Tuesday, February 10, 2009

I am feeling kind of weird today and I don't know why. I am tired and just kind of blah. I have work to do here but just can't get into it. The weather outside is really strange for this time of year too. It feels like the end of March/beginning of April and like a thunderstorm is in order. The wind is whipping around, but it is 40 out and rainy, and snow is in the forecast. Maybe that is why I feel like I'm in a funk. It is like I have a million things I should do, but all I really want to do is crawl in bed and take a nap! Maybe it is just that time of year. Up until now it was like I had something exciting and new to look forward to, but now that I am in my new apartment, things are kind of dead.

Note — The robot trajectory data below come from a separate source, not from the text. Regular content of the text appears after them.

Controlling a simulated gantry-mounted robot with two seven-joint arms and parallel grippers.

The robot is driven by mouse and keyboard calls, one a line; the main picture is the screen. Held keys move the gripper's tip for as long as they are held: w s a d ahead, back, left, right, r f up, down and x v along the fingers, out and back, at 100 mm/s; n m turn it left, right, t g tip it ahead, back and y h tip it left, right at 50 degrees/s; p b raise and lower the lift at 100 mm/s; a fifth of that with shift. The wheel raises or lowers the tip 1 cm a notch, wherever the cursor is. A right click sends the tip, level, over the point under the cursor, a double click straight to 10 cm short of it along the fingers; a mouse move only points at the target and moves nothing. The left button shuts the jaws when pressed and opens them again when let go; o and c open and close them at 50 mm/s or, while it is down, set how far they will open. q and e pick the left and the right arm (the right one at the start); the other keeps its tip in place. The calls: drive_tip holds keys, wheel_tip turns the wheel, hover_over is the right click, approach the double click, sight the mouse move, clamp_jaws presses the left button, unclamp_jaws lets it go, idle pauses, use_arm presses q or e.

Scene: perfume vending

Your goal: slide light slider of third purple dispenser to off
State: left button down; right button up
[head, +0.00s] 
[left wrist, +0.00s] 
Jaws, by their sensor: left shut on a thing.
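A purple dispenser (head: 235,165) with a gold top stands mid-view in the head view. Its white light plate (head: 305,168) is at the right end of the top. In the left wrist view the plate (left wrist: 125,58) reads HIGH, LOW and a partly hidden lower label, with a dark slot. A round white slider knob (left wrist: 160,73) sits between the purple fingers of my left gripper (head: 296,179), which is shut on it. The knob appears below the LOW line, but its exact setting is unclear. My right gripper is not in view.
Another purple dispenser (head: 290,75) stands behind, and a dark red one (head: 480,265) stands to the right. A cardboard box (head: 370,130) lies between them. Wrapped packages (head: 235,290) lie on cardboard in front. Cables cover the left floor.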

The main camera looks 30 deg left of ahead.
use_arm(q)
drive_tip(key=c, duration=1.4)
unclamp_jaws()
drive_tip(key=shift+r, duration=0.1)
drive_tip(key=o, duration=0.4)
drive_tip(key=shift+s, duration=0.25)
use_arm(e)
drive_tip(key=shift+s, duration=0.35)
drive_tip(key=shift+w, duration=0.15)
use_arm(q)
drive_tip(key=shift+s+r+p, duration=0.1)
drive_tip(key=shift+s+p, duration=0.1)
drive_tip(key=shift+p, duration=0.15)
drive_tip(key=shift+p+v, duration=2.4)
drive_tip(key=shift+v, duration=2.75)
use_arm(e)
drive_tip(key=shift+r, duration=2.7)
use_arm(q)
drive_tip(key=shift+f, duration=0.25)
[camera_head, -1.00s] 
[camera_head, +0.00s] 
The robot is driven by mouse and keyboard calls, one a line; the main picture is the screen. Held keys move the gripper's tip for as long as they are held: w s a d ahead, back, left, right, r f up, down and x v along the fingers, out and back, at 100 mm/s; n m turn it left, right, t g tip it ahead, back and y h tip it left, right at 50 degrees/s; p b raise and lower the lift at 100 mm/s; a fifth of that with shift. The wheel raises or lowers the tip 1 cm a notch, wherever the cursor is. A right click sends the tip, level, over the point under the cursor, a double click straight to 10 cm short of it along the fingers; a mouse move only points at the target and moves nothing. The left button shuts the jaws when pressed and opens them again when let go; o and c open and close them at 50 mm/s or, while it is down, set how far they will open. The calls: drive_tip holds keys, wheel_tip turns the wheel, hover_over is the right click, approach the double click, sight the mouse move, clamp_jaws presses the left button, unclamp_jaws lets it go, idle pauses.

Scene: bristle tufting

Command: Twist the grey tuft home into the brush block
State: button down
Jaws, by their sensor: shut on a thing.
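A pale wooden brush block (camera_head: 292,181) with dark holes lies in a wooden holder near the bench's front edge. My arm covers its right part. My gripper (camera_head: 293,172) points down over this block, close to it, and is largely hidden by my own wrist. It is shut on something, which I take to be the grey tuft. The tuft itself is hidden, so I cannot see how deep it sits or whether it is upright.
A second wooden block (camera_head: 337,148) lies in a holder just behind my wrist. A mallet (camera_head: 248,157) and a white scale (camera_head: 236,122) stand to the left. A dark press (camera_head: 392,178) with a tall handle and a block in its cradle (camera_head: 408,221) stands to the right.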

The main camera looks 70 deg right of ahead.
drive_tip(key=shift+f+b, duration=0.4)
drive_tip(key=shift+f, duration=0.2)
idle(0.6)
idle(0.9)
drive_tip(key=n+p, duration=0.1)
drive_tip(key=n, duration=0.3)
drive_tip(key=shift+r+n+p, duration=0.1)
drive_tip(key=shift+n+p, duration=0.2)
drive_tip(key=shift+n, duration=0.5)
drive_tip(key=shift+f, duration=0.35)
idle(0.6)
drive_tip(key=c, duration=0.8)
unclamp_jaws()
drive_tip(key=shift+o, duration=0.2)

However, I am still looking forward to getting the cool retro material I ordered from Australia in the mail soon so I can re-do my pillows. Then my apartment will be almost complete. I also have two painting ideas I am working on and might get around to those tonight. Maybe I feel glum too, knowing that I have to work until 9 tomorrow and Friday and I have a Visit Day that I have to work at this weekend. Maybe part of it is that in the back of my mind, Valentine's Day is coming and this year will be...well... kinda lonely. I am usually a generally happy person and am almost always cheery, and it's not that I am really down or anything, just kind of one of those middle days, ya know? I'll keep my chin up and maybe if I accomplish something at work and can go home and paint today, I will feel a bit more myself.